“Lord, grant me a holy heart that sees always
what is fine and pure and is not frightened
at the sight of sin but creates order wherever it goes.
Grant me a heart that knows nothing of boredom, weeping, or sighing.
Let me not be too concerned with the bothersome thing I call myself.
Lord, give me a sense of humor,
and I will find happiness in life and profit for others.”
—Saint Thomas More

The I.D. 9:16 Men’s group started a video series on formed.org called True Reformers. It is a video series that brings you closer to understanding 6 saints that were alive near or during the time of the reformation. It is a great video series and our conversations followed very closely to the suggested answers to the discussion questions (see below)

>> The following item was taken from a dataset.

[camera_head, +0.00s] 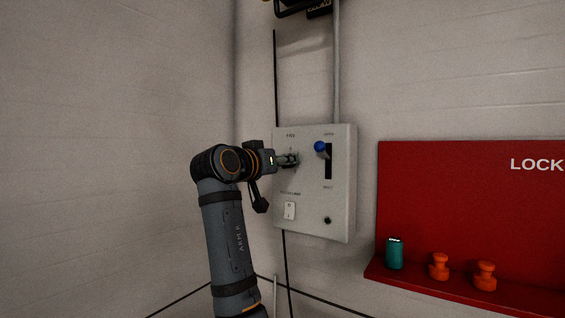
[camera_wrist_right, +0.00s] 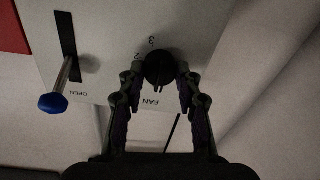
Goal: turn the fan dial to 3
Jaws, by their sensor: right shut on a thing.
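The fan dial (camera_wrist_right: 160,66) is a round black knob on a light grey control box (camera_head: 315,215). The wrist view shows it upside down, with the label FAN and the numerals 2 and 3 beside it. My right gripper (camera_wrist_right: 159,80) is shut on the dial, one finger on each side. In the head view the right gripper (camera_head: 291,160) reaches the box's upper left and hides the dial. I cannot tell which number the dial points to. My left gripper is not in view.
A blue-tipped lever (camera_head: 320,147) stands in a slot right of the dial; its OPEN label shows in the wrist view. A white switch (camera_head: 289,210) and a black knob (camera_head: 327,221) sit lower. A red board (camera_head: 455,200) with a ledge holding a teal can (camera_head: 395,254) is at right.

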1. How would you respond to someone who says that the Church will become more relevant in society if she de-emphasizes, or even changes those teachings that conflict with secular progressive values?
Saint Toribio once said, “Christ said, ‘I am the Truth’; he did not say ‘I am the custom.’” Church teachings are not determined by the customs, ideologies, or trends of the day; they follow the truth that has been revealed by Jesus Christ and lead to him, who is Truth [cf. John 14:6], and this truth sets man
free [cf. John 8:32]. In relating to one another, the Church must change the world, not the world change the Church (cf. James 4:4). The Church exists to evangelize, to speak the truth to the world—this is her “essential mission” [Evangelii Nuntiandi 14]. The Church exists in order to preach and teach the truth
in the world, to guide the world into right living.

2. How could you help an Evangelical Protestant understand the role of the saints in our lives when they believe that the Bible strictly forbids any form of communication with the dead?
Catholics and Protestants alike pray for their family, friends, and others and ask others to pray for them as well. Asking for prayers is a biblical tradition; Saint Paul frequently asks for the intercessions of others in his letters [cf. Romans 15:30; 2 Corinthians 1:11; Philippians 1:19; Colossians 4:3].
Prayers to the saints are not acts of worship to them; they are prayers of intercession. Some Protestants may argue that the dead cannot hear our prayers, but in Revelation 5:8, Saint John depicts the saints in Heaven offering our prayers to God. This passage shows that the saints are aware of our prayers, meaning they can hear us. Some may argue that prayers to the saints are in vain since they are dead and cannot hear us. Jesus proclaimed that God is “not God of the dead, but of the living,” and this same God is the God of Abraham, Isaac, and Jacob—all three who had died an earthly death [Matthew 22:32]. The saints and the deceased are still alive in the afterlife, and we enjoy communion with them: “‘We believe in the communion of all the faithful of Christ, those who are pilgrims on earth, the dead who are being purified, and the blessed in heaven, all together forming one Church; and we believe that in this communion, the merciful love of God and his saints is always [attentive] to our prayers’ [Paul VI, CPG § 30]” [CCC 962].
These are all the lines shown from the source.